DATA PROVIDED:
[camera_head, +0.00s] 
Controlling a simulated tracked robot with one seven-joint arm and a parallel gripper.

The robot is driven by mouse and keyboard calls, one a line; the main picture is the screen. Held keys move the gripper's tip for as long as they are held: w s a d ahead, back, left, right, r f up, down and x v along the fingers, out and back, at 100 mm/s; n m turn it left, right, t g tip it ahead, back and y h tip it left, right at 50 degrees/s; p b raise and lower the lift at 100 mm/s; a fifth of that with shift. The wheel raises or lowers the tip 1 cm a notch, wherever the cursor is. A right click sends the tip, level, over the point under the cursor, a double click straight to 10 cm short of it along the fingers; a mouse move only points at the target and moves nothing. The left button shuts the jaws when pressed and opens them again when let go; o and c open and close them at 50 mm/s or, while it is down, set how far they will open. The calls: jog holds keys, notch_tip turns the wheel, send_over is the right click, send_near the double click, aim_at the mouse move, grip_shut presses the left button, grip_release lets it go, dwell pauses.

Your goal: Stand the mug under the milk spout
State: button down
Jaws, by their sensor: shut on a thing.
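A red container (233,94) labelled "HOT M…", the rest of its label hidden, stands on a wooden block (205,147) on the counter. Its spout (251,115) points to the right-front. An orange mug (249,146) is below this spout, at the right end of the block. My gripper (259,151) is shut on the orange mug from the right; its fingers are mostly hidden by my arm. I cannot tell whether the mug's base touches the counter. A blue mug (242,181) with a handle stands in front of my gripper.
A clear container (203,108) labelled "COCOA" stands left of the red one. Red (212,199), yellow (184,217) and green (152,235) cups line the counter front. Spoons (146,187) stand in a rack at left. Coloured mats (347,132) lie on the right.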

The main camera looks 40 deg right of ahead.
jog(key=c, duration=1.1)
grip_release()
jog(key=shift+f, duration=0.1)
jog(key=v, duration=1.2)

WRITTEN REQUEST: Write out the material from the first line to the last, exactly.

RESULT FOR THIS EXERCISE:
[camera_head, +0.00s] 
Controlling a simulated tracked robot with one seven-joint arm and a parallel gripper.

The robot is driven by mouse and keyboard calls, one a line; the main picture is the screen. Held keys move the gripper's tip for as long as they are held: w s a d ahead, back, left, right, r f up, down and x v along the fingers, out and back, at 100 mm/s; n m turn it left, right, t g tip it ahead, back and y h tip it left, right at 50 degrees/s; p b raise and lower the lift at 100 mm/s; a fifth of that with shift. The wheel raises or lowers the tip 1 cm a notch, wherever the cursor is. A right click sends the tip, level, over the point under the cursor, a double click straight to 10 cm short of it along the fingers; a mouse move only points at the target and moves nothing. The left button shuts the jaws when pressed and opens them again when let go; o and c open and close them at 50 mm/s or, while it is down, set how far they will open. The calls: jog holds keys, notch_tip turns the wheel, send_over is the right click, send_near the double click, aim_at the mouse move, grip_shut presses the left button, grip_release lets it go, dwell pauses.

Your goal: Stand the mug under the milk spout
State: button down
Jaws, by their sensor: shut on a thing.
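A red container (233,94) labelled "HOT M…", the rest of its label hidden, stands on a wooden block (205,147) on the counter. Its spout (251,115) points to the right-front. An orange mug (249,146) is below this spout, at the right end of the block. My gripper (259,151) is shut on the orange mug from the right; its fingers are mostly hidden by my arm. I cannot tell whether the mug's base touches the counter. A blue mug (242,181) with a handle stands in front of my gripper.
A clear container (203,108) labelled "COCOA" stands left of the red one. Red (212,199), yellow (184,217) and green (152,235) cups line the counter front. Spoons (146,187) stand in a rack at left. Coloured mats (347,132) lie on the right.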

The main camera looks 40 deg right of ahead.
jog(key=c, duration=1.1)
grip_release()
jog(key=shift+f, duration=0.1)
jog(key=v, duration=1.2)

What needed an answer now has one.